The collapse of an electron into the atomic nucleus cause a proton to become a neutron in a process referred to as electron capture. The excess mass generated in the process of forming the neutron emerges as a neutrino. Given the volume of matter involved in the collapse of a star, significant amount of neutrinos must be produced in the process.
As the case of any spherical object spinning in a fluid, negative pressure distribution around such a star would be maximum around the equator and minimum at the poles. This has implications on the visibility of the star by distant observers. Since negative pressure is maximum at the equator, when the star contracts around that zone, it expands much more pronouncedly along the line of the axis of spin. This causes the star to protrude abruptly and significantly into the fabric of space along that axis. Thus, it generates much more significant effect there than it does around the equator. That effect is detected by distant observers as radio waves and intense light beams of high-energy photons. This explains the observed radio signals and light beams emitted by pulsars. Although such stars may appear to have one bright side and one dark side as they spin, which is what some observers believed, that is clearly incorrect, because there could be no conditions that would produce such an effect.
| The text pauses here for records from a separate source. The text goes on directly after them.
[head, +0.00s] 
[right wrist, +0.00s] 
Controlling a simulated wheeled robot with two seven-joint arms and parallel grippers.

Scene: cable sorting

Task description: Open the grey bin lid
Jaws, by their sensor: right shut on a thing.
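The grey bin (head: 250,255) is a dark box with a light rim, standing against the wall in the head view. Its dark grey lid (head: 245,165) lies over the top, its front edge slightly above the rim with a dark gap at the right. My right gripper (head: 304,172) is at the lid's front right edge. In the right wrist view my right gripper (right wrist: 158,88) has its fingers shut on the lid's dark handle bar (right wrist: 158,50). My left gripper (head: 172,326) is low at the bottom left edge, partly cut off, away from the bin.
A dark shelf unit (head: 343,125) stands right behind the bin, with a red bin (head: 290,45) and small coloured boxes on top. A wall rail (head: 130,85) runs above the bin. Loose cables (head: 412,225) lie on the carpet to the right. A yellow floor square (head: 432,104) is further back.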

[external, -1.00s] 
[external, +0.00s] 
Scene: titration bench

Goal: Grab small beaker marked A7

In conclusion, matter collapse in stars due to intense gravity is not the cause of supernovae, it acts as a trigger and a catalyst in such events. If stars explode purely as a result of internal pressure, their explosions should include their cores, where pressure is at maximum. However, that is not what usually happens. Only the outer layers are blown off leaving the cores behind. More importantly is the conclusion that space in the universe must harbour a physical fluid medium in the form of discrete homogenous elements.